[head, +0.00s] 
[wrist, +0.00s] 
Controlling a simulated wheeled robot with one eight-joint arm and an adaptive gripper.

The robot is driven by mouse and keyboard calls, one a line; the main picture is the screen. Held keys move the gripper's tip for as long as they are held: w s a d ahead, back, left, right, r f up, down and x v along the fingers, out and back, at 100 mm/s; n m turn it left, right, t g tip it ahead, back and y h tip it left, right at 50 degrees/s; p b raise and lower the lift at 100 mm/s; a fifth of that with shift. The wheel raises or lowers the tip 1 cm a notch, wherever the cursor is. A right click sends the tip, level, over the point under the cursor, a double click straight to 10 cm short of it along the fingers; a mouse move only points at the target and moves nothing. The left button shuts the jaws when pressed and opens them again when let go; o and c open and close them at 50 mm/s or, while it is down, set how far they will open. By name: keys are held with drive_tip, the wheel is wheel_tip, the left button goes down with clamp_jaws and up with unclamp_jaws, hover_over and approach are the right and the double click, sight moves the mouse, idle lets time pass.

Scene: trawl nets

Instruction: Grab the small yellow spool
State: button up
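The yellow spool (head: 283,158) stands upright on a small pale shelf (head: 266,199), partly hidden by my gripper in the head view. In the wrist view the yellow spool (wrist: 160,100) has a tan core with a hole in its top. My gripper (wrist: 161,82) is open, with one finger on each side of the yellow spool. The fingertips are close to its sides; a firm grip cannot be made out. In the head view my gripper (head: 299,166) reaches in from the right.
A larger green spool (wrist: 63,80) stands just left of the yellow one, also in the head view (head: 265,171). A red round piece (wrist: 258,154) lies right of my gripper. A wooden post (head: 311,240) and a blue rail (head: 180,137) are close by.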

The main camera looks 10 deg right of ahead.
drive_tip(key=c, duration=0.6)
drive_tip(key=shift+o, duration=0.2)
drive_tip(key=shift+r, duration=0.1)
= = =
> Your task:
Copy out all lines above that include the string "robot".

> In response:
Controlling a simulated wheeled robot with one eight-joint arm and an adaptive gripper.
The robot is driven by mouse and keyboard calls, one a line; the main picture is the screen. Held keys move the gripper's tip for as long as they are held: w s a d ahead, back, left, right, r f up, down and x v along the fingers, out and back, at 100 mm/s; n m turn it left, right, t g tip it ahead, back and y h tip it left, right at 50 degrees/s; p b raise and lower the lift at 100 mm/s; a fifth of that with shift. The wheel raises or lowers the tip 1 cm a notch, wherever the cursor is. A right click sends the tip, level, over the point under the cursor, a double click straight to 10 cm short of it along the fingers; a mouse move only points at the target and moves nothing. The left button shuts the jaws when pressed and opens them again when let go; o and c open and close them at 50 mm/s or, while it is down, set how far they will open. By name: keys are held with drive_tip, the wheel is wheel_tip, the left button goes down with clamp_jaws and up with unclamp_jaws, hover_over and approach are the right and the double click, sight moves the mouse, idle lets time pass.

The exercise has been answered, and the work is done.